>> start

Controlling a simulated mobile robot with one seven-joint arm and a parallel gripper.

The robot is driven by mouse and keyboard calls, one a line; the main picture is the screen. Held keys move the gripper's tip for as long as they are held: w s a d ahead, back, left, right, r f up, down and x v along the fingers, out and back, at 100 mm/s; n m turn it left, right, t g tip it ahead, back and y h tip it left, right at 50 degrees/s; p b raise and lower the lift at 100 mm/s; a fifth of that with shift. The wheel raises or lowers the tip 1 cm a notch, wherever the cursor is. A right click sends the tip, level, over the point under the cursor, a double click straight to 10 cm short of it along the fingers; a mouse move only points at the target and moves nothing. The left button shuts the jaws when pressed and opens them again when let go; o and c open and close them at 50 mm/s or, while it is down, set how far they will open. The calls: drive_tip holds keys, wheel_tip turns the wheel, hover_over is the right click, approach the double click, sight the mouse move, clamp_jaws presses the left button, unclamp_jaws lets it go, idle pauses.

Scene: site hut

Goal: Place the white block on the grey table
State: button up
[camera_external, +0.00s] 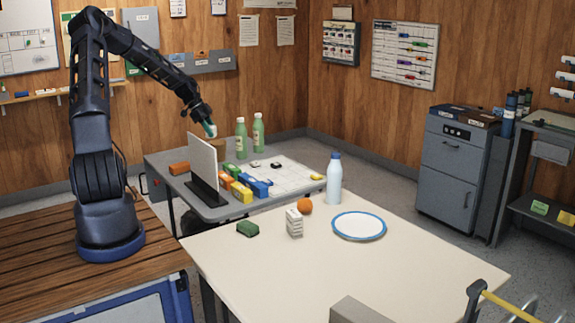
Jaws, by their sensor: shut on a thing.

>> end

**GIVEN TASK:**
Give an exact reproduction of every line, leaving out any picture.

**ANSWER:**
Controlling a simulated mobile robot with one seven-joint arm and a parallel gripper.

The robot is driven by mouse and keyboard calls, one a line; the main picture is the screen. Held keys move the gripper's tip for as long as they are held: w s a d ahead, back, left, right, r f up, down and x v along the fingers, out and back, at 100 mm/s; n m turn it left, right, t g tip it ahead, back and y h tip it left, right at 50 degrees/s; p b raise and lower the lift at 100 mm/s; a fifth of that with shift. The wheel raises or lowers the tip 1 cm a notch, wherever the cursor is. A right click sends the tip, level, over the point under the cursor, a double click straight to 10 cm short of it along the fingers; a mouse move only points at the target and moves nothing. The left button shuts the jaws when pressed and opens them again when let go; o and c open and close them at 50 mm/s or, while it is down, set how far they will open. The calls: drive_tip holds keys, wheel_tip turns the wheel, hover_over is the right click, approach the double click, sight the mouse move, clamp_jaws presses the left button, unclamp_jaws lets it go, idle pauses.

Scene: site hut

Goal: Place the white block on the grey table
State: button up
[camera_external, +0.00s] 
Jaws, by their sensor: shut on a thing.

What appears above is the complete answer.